WHAT YOU SHOULD DO – Check every line below for the string "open", and copy the lines that contain it.

DATA LINES –
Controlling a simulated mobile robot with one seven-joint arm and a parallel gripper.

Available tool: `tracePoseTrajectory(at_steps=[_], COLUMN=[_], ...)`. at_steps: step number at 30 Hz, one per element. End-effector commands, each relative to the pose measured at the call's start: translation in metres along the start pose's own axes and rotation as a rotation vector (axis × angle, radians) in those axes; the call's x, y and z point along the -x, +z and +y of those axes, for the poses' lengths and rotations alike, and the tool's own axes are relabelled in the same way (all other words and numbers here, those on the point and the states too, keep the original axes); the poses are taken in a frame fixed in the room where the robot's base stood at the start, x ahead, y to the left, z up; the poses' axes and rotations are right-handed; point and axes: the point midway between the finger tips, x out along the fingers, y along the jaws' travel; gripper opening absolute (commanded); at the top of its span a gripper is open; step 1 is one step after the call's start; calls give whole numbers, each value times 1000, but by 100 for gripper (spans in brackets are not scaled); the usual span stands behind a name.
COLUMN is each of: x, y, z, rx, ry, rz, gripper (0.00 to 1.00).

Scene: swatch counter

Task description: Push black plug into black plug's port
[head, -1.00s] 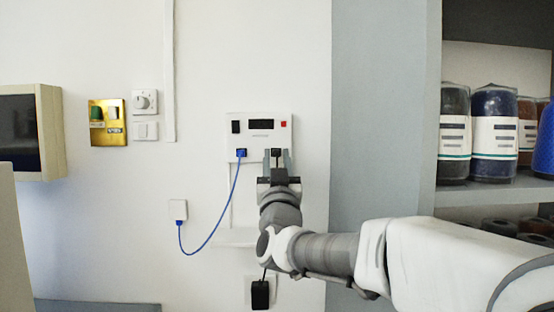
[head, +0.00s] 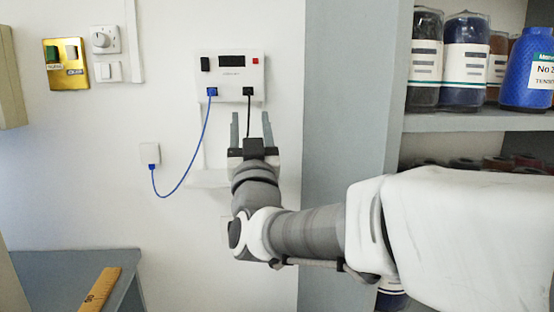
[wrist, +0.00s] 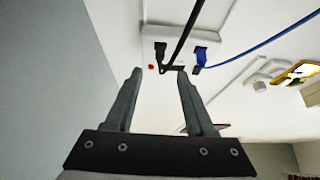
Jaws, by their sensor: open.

PROBLEM SOLUTION –
Available tool: `tracePoseTrajectory(at_steps=[_], COLUMN=[_], ...)`. at_steps: step number at 30 Hz, one per element. End-effector commands, each relative to the pose measured at the call's start: translation in metres along the start pose's own axes and rotation as a rotation vector (axis × angle, radians) in those axes; the call's x, y and z point along the -x, +z and +y of those axes, for the poses' lengths and rotations alike, and the tool's own axes are relabelled in the same way (all other words and numbers here, those on the point and the states too, keep the original axes); the poses are taken in a frame fixed in the room where the robot's base stood at the start, x ahead, y to the left, z up; the poses' axes and rotations are right-handed; point and axes: the point midway between the finger tips, x out along the fingers, y along the jaws' travel; gripper opening absolute (commanded); at the top of its span a gripper is open; step 1 is one step after the call's start; calls give whole numbers, each value times 1000, but by 100 for gripper (spans in brackets are not scaled); the usual span stands behind a name.
Jaws, by their sensor: open.

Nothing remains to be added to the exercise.